How the Game Is Played - and Dreamed

IF he were alive, you could easily imagine Norman Rockwell holding this book while rocking on his front porch the first warm evening in spring and muttering to himself: ``I'll paint this one... and this one... and this one....'' Collins Publishers of San Francisco, publishers of the ``Day in the Life'' series, sent 50 international photographers to record the game of baseball in all its contemporary flora and fauna. The 218 images chosen show how the game is played and dreamed in America. This book is the face of a nation held up to the mirror of baseball - the game played on manicured grass, sandlot diamonds, and asphalt parking lots. In one deep breath it exhales ``Baseball is America.''

Printed and bound in Italy, where publishers take the word ``lush'' seriously, there is a riot of color, from the burnt-red sand as background to a game played on the Navajo reservation to the blue-white glare of snow in Minnesota where baseball sometimes happens on snowshoes.
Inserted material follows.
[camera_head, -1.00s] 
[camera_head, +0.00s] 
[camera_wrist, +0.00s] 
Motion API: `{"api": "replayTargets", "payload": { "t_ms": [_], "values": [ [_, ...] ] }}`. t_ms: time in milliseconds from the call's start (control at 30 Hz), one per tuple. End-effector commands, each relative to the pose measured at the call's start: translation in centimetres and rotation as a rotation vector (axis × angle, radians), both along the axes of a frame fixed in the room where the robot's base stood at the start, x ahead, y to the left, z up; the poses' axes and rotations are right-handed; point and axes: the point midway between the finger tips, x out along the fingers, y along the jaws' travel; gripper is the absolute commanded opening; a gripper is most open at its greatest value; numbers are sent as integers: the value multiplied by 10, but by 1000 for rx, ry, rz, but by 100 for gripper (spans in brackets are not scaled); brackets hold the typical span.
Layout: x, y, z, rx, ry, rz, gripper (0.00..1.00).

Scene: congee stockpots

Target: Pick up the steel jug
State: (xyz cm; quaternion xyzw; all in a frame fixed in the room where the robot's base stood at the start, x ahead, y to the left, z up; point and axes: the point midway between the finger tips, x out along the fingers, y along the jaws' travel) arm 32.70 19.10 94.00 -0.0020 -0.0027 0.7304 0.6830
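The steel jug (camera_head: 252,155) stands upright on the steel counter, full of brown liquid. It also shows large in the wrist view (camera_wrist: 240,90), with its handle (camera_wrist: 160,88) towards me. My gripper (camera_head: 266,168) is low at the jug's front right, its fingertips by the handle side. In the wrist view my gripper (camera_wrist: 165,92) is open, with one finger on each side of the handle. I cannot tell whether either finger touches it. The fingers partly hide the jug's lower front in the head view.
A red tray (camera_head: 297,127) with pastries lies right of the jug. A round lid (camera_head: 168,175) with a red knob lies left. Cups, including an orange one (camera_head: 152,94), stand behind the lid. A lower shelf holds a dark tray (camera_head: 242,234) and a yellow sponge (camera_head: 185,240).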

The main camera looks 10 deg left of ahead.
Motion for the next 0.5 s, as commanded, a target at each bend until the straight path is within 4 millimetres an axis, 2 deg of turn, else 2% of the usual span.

Try to find more intensity in an expression than that of the southpaw on the mound as she bears down on the batter; or a more communal cityscape than a summer stickball game on a steamy New York City street.

Editor Karen Mullarkey (director of photography at Sports Illustrated) had the good sense to divide the book into five sections - sagas, really - in the life of America's game: ``The Dream Begins,'' ``The Road to Success,'' ``Reaching for the Top,'' ``The Major Leagues,'' and ``The Game Endures.''

From the noses, faces, and legs of youngsters in the opening shots to looks that wander off into memories linking young and old at the end, wonder brackets this story.
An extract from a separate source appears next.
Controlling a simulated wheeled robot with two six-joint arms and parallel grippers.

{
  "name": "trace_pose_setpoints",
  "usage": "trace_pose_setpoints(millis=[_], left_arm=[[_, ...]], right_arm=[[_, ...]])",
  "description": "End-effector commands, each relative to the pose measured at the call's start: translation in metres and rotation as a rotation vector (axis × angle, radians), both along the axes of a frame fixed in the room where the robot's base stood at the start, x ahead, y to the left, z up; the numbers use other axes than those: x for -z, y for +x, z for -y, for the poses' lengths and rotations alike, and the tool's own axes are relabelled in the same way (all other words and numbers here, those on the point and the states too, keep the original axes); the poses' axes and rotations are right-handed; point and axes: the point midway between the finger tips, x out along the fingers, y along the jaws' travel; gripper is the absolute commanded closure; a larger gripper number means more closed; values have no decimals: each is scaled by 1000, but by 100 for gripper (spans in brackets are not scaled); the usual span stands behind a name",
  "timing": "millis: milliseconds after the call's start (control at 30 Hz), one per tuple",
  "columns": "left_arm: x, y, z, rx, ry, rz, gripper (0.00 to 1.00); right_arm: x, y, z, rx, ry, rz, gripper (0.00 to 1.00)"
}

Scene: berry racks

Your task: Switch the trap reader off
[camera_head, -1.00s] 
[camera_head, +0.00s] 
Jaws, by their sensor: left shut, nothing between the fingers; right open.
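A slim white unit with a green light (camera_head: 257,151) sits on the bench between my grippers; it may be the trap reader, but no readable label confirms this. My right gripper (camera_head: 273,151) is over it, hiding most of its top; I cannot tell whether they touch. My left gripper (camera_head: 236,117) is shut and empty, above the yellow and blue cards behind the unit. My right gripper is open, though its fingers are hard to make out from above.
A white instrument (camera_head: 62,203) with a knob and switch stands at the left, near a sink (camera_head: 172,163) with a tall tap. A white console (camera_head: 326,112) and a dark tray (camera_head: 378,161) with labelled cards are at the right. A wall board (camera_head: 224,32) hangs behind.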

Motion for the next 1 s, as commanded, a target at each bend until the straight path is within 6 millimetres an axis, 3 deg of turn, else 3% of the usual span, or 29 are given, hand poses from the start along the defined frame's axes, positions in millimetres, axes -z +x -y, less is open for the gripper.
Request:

Individuals and teams steel themselves for play. The game becomes more than just a game, and winning becomes very, very important. We see the sharp line between fan and player. Individuals play for fun, for money, or scholarship. It's a serious, serious game to everyone.

And then there are the glorious shots of the big leagues, the majors. Americans are bound, like tides to the moon, to a major league ballpark (and we're all expecting that certain woman to break the barrier and play for a major league team) where young men, muscular and intent, swing sweet, throw hard, run fast - play baseball.